The Chancellor has hinted that he will help motorists by reversing plans for a rise in fuel duty of 1p above the rate of inflation. I recall, in January, the chief secretary to the Treasury, Danny Alexander, denying this would happen. Another coalition U-turn.

Repeat offenders

Enter Mervyn King, who used a newspaper interview directly to contradict Osborne's claim that the recession was all Labour's fault. He argued sensibly that, instead, the blame lay with the banks and the financial sector. Given that Osborne has touted the governor of the Bank of England as the font of all economic knowledge since King backed the coalition's austerity measures last year, this was an embarrassing intervention for him, to say the least.

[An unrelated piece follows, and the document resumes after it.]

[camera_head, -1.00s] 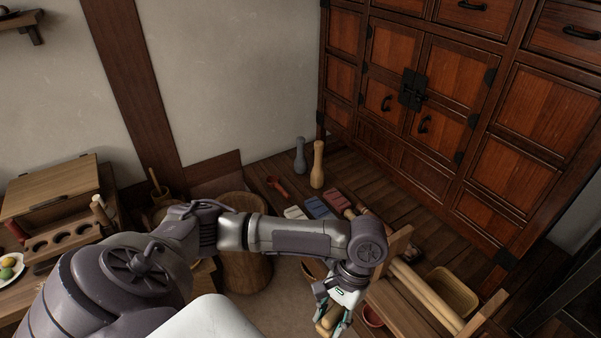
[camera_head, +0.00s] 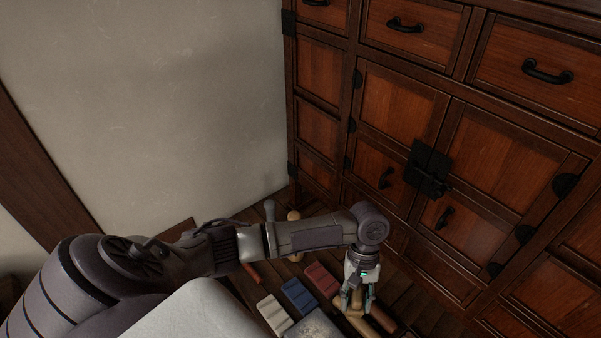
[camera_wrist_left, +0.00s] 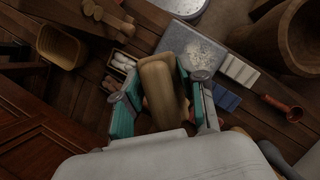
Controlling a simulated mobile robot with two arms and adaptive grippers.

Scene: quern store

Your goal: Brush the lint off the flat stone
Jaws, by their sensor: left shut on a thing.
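The flat stone (camera_head: 316,325) is a grey slab at the bottom edge of the head view, partly cut off. In the left wrist view the slab (camera_wrist_left: 196,50) has pale specks like lint on top. My left gripper (camera_head: 357,300) is shut on a tan, oblong brush (camera_wrist_left: 160,88), which also shows in the head view (camera_head: 351,322). The gripper is just right of the stone in the head view. The brush overlaps the slab's near left part in the wrist view; I cannot tell whether they touch. Any bristles are hidden. My right gripper is not in view.
A white block (camera_head: 274,314), a blue block (camera_head: 299,296) and a red block (camera_head: 321,279) lie in a row beside the stone. A wooden cabinet (camera_head: 430,130) stands close behind. A basket (camera_wrist_left: 61,46) and a wooden tub (camera_wrist_left: 285,38) flank the stone in the wrist view.

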My old pal didn't stop there. "Why do banks in general want to pay bonuses?" he asked. “It's because they live in a 'too big to fail' world in which the state will bail them out on the downside."
His assertion that "you need a credible plan to reduce [the deficit] over the lifetime of a parliament" is hardly a ringing endorsement of Osborne's claim that his is the only way to tackle the crisis. King was asked whether there could be a repeat of the financial crisis. "Yes," he replied. "The problem is still there. The search for yields goes on. Imbalances are beginning to grow again."

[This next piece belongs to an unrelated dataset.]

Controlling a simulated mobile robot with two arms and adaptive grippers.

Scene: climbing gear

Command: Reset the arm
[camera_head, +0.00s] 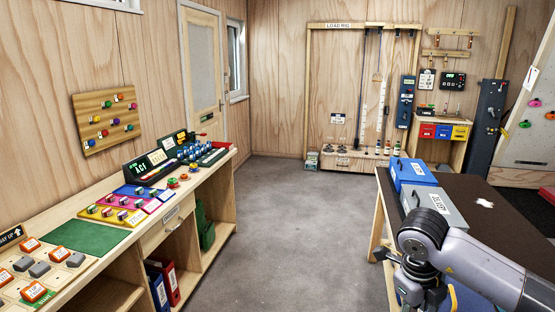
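My right arm (478,264) comes in from the lower right, over the near part of the dark-topped table (478,188). Its joint bends downward beside the table's left edge. The dark end of this arm, with my right gripper (418,288), hangs at the bottom edge of the picture. Its fingers are not clearly seen, so I cannot tell whether they are open or shut. Nothing can be made out in it. My left arm and left gripper are not in view.
A blue case (412,172) and a grey case (440,208) stand on the dark table, close to my right arm. A long wooden bench (120,226) with coloured trays runs along the left. The grey floor (290,215) between is clear.

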Any repeat of the crisis would plunge the economy back into recession at a time when Osborne had taken it to its knees. No wonder the governor is voting against rises in interest rates. This is a major blow to the government's claim that all is well and that the economy can withstand the austerity cuts and tax increases. Perhaps most important of all, King stated that the action taken to address the financial crisis, in 2008 and 2009, "prevented a repetition of the Great Depression".

That is the correct assessment, and the Federal Reserve chairman, Ben Bernanke, holds an identical view. Osborne and Cameron opposed those measures, so why should we trust them now? Mervyn certainly doesn't seem to.

David Blanchflower is NS economics editor and a professor at Dartmouth College, New Hampshire, and the University of Stirling.